Full ACK to that. Set it to stalled and low priority, or simlpy set it
to feedback and assign to pespin. It's not worth spending too much time
on something that's not obvious to reproduce. We have no shortage of
other issues where we can use our time more productively than hard to
reproduce issues.
Frankly, from my point of view, the quality of bug reports we are
filing in Osmocom's tracker is relatively low. I am under the
impression that, in general, many bug reports lack descriptions of the
environmental conditions a problem was found in. This is especially
important information when problems are observed with hardware rather
than a reproducible test case.
I agree in this case. pespin, please take that to heart, at least when taking
this current bug report as an example. From your report here we don't
see what kind of phone you were using, what you were doing with the
phone at the time, ...
Even if one files a bug report assigned to oneself, chances are high
that 4 months later you don't remember any of the context that's not in
the ticket.
However, there are also plenty of better bug reports in the tracker in general.
I don't see this as a general problem.
Updated by pespin almost 6 years ago
laforge wrote:
On Wed, Aug 15, 2018 at 12:42:41PM +0000, stsp [REDMINE] wrote:
2) Wait until someone runs into the problem again in whatever circumstances and then updates this ticket with more information.
Full ACK to that. Set it to stalled and low priority, or simlpy set it
to feedback and assign to pespin. It's not worth spending too much time
on something that's not obvious to reproduce. We have no shortage of
other issues where we can use our time more productively than hard to
reproduce issues.
Agree. I think we can still look into the error message we got a few days ago which I recorded here and make sure we handle those type of messages, or create a task explaining what's needed. If it's expected that w do nothing with those message, we shouldn't print error messages which distracts people operating the software. stsp you can do that or otherwise re-assign the ticket to me.

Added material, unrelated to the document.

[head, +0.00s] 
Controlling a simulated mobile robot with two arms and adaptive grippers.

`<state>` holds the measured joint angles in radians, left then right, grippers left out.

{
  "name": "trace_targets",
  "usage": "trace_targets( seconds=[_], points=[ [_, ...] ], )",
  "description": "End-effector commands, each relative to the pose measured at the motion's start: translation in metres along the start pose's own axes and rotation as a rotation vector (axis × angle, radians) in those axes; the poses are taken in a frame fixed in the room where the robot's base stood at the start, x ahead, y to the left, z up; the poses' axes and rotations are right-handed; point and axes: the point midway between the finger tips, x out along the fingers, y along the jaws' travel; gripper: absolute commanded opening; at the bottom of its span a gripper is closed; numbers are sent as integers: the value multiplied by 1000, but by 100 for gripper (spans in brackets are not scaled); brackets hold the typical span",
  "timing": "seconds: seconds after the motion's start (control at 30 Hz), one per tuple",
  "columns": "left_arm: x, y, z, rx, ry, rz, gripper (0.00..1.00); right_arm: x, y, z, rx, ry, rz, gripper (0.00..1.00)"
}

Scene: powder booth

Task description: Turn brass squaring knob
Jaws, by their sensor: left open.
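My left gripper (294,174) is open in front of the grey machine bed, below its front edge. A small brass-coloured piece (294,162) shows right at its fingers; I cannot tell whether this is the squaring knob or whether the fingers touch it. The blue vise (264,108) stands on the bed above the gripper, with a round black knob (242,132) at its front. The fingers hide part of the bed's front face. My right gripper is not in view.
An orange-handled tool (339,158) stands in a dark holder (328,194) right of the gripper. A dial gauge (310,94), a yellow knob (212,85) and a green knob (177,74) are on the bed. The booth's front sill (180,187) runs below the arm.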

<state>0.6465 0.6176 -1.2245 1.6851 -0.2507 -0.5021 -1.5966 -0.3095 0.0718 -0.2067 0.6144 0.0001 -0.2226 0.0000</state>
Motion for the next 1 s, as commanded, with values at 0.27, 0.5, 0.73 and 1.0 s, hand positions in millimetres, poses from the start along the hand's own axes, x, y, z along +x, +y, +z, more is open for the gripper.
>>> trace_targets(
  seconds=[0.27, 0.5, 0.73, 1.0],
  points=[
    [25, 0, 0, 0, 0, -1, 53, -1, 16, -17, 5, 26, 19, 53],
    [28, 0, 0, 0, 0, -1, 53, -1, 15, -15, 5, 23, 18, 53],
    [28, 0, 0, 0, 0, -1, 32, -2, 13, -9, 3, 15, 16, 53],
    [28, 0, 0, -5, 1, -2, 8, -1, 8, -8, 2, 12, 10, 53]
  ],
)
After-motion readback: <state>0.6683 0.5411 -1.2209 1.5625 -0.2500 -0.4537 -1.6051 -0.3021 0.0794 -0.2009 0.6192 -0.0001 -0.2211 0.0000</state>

I agree in this case. pespin, please take that to heart, at least when taking
this current bug report as an example. From your report here we don't
see what kind of phone you were using, what you were doing with the
phone at the time, ...Even if one files a bug report assigned to oneself, chances are high
that 4 months later you don't remember any of the context that's not in
the ticket.
I saw that message while busy operating the software doing some other work, so I decided to log it here for later investigation, that's why I didn't provide much information on first place.
Updated by stsp almost 6 years ago
I have created #3466 about the mysterious 0x47 message.
I want to add that I didn't mean to specifically point fingers at Pau for lack of details in this report. Filing informative bug reports isn't easy, especially when one can't afford sufficient mental focus while doing so. I've certainly filed my own share of bugs lacking vital information as well :)
Updated by stsp almost 6 years ago
- Status changed from In Progress to Feedback
- Assignee changed from stsp to pespin
Updated by laforge about 4 years ago
- Project changed from OsmoSGSN to osmo-gbproxy
Updated by pespin over 3 years ago
- Status changed from Feedback to Rejected
- It didn't contain enough information, not obvious to reproduce
- We don't have access to the setup anymore
- There's a more specific ticket created from stsp from stuff he found.